5 Oct Walk Leader: Bill & Ruth Crichton Ambergate and Crich Drive to start of walk: 55 miles Length of walk: 10.1 miles Number walking: 14
Starting at Ambergate Rail Station the walk went east across the River Derwent and up through some ancient woodland. Turning north west it descended to re-cross the Derwent at Whatstandwell. A short stretch of the Cromford Canal went past derelict quarries to ascend through more woodland to Wakebridge and onwards to Crich Stand. The route continued to Crich village then one last short ascent led to The Tors then down through Crich Chase (more woodland) to return to Ambergate.
No scribe was present on this walk but Ralph kept snapping away and his latest creation is available on YouTube at https://www.youtube.com/watch?v=k482bcfzuqo
19 Oct Walk Leader: John and Doreen Minshull Rushton Spencer and Cloud End Drive to start of walk: 55 miles Length of walk: 9 miles Number walking: 26
This walk attempted to climb Bosley Cloud on a day when the views were not obscured by damp cloud. John and Doreen had tried before and failed. This time they got it right. It was worth climbing for lunch at the top of the Cloud, although there were complaints that we couldn’t see John o’Groats that was marked on the plaque at the top.
We started from the muddy car park by the Knot Inn in Rushton Spencer and walked south along the Staffordshire Way. Although the tracks were removed in the 1960s, this used to me the northern end (Leek to Macclesfield) of the Churnet Valley railway.
After a short distance on the flat we turned west and started the climb towards the hills at the edge of Cheshire. Eventually we reached the road that passes the Bridestones grave site. We have been this way before and have always turned off the farm drive to follow the path round the edge of the field. This time we went straight along the drive and continued up the gradual slope to the top of the Cloud.
Since the route up the Cloud is so familiar, the group split up near the summit and demonstrated that the path through the woods is shorter than the one on the edge overlooking the Cheshire plain. We took lunch gazing at the views and then headed down on the long gentle route to the river Dane before rejoining the Staffordshire Way back to the car park.
You can maintain your YouTube habit by viewing Ralph’s visual tour of the walk below: https://www.youtube.com/watch?v=f0aAuNnnEPY
26 Oct 2016 Walk Leader: Ralph Browes Cannock Chase Drive to start of walk: 36 miles Length of walk: 9.5 miles Number walking: 18
Ralph assured us that we started from Coppice Hill car park, but its only distinguishing feature was a large puddle in the middle. Fortunately, the rain stopped as we set off, so the puddle didn’t get any bigger. Mike Beck set off with us for the first time after the accident that (among other damage) broke both his legs.

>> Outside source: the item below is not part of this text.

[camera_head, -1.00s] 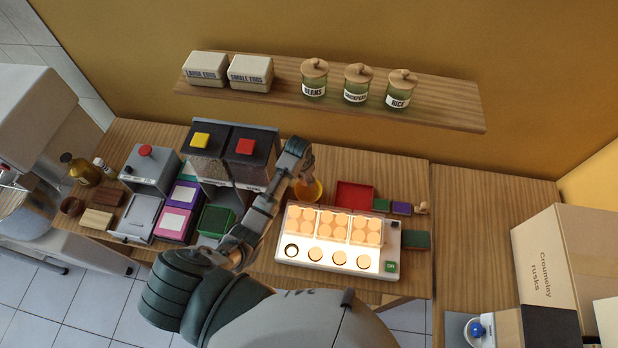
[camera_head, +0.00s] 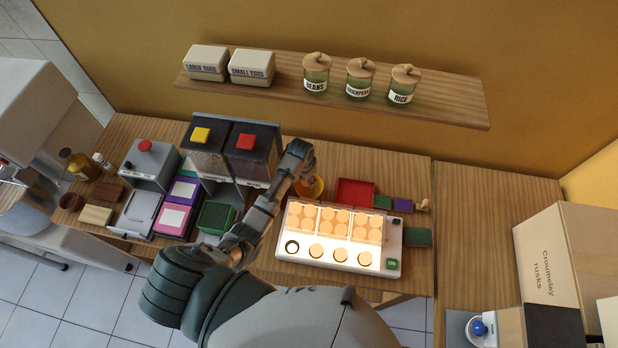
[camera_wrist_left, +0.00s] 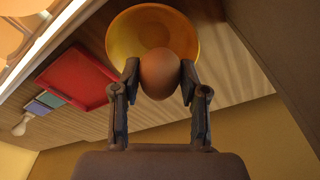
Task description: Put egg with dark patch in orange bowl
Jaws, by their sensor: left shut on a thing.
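My left gripper (camera_wrist_left: 160,85) is shut on a brown egg (camera_wrist_left: 160,68), which sits between its two fingertips in the left wrist view. No dark patch shows on the visible side of the egg. The orange bowl (camera_wrist_left: 140,25) lies just beyond the egg and appears behind it; I cannot tell whether the egg touches it. In the head view the orange bowl (camera_head: 316,187) is partly hidden by my left gripper (camera_head: 308,178), which is over its left side. My right gripper is not in view.
A lit egg-candling box (camera_head: 285,250) with several round holes stands in front of the bowl. A red tray (camera_head: 355,192) is right of the bowl, dispensers (camera_head: 250,155) are left. A shelf (camera_head: 430,105) with jars and egg boxes hangs above.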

Ralph did a fine job of navigating what appears to be a scrubby wasteland. He promised that we would pass Freda’s Grave and we did. Freda was the canine mascot for one of the regiments that trained at Cannock during the 1914 – 1918 war. Whether she is under the stone that bears her name is immaterial; she has been memorialised. The Springslade Lodge Café was open and delivered bacon butties and picnic tables for the weary walkers.

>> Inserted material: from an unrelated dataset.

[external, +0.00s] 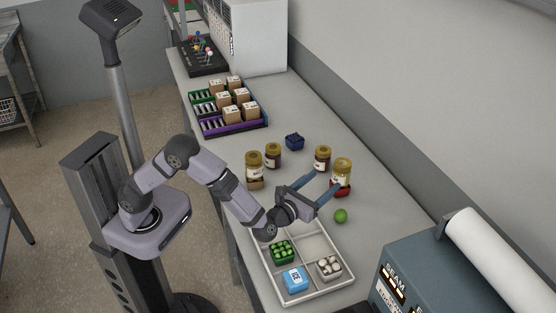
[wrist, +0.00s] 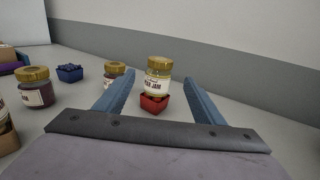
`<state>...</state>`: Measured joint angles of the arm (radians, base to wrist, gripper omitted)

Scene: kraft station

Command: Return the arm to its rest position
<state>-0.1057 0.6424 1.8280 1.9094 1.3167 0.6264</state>
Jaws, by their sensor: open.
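My gripper (external: 324,181) stretches out over the bench with its two blue fingers apart. In the wrist view my gripper (wrist: 156,82) is open and empty. A jam jar with a gold lid (external: 342,168) stands at a small red container (external: 341,190) beyond the fingers. In the wrist view the jar (wrist: 158,80) and the red container (wrist: 154,104) show between the fingers, with gaps on both sides. I cannot tell whether the jar stands in or behind the container. My arm is bent and reaches across the bench from its base.
A white divided tray (external: 262,271) lies below my wrist, holding a green punnet (external: 282,251), white items (external: 328,267) and a blue pack (external: 295,279). Its back right compartment is empty. A green ball (external: 341,216), other jars (external: 273,155) and a dark-blue container (external: 294,142) stand nearby.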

Mike and Linda returned to their car after this break and the rest of us headed for the cemeteries where casualties of the two world wars had been buried. One of them contained a mixture of German and allied dead and the other cemetery held thousands of German war dead relocated from graveyards all over Britain.
Lunch was calling and we stopped for it at the target end of a massive shooting range, where we sat in the sunshine without attracting any incoming fire.

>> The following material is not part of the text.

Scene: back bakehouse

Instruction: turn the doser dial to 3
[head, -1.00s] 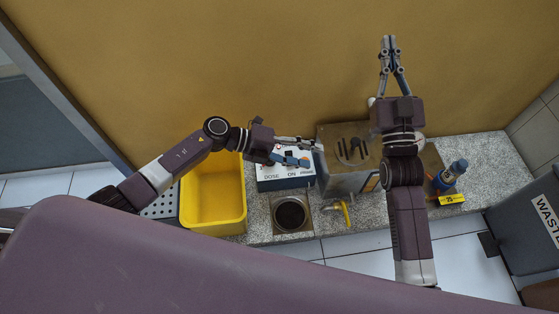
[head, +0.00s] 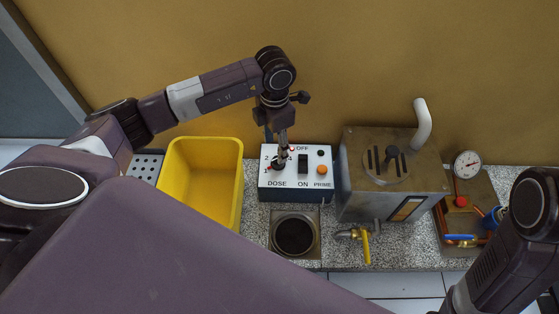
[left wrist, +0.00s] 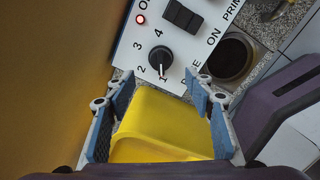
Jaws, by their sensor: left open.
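The doser box (head: 328,160) is a white-topped box with a blue front on the counter, lettered DOSE, ON and PRIME. Its black doser dial (left wrist: 160,58) has a white pointer line aimed at the 1; the 2, 3 and 4 run around it. My left gripper (head: 281,160) points down over the dial end of the box and hides most of the dial in the head view. In the left wrist view its blue-padded fingers (left wrist: 160,84) are apart and empty, with the dial just beyond the tips. My right gripper is out of view.
The box also has a black rocker switch (head: 303,163), an orange button (head: 322,170) and a lit red lamp (left wrist: 140,19). A yellow tub (head: 237,190) stands left of it, a metal tank (head: 420,185) right, a round drain (head: 293,236) in front.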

The next stage was a long gentle downhill through woodland including some proper trees rather than straggly birch. The downhill section finished by the side of a stream where we stopped to use the picnic benches and repel an attack from an eager but faint-hearted dog.
The final section was the payback for the long downhill; after crossing the stepping stones we tackled the uphill path to return to the car park.
Ralph did an excellent job of finding his way round the overgrown army camp site and he was tireless in pointing out features that appear to be abandoned rubble and explaining what they used to do. The trees also demonstrated how to enliven the autumn with various colours of leaf and made it a lovely day out.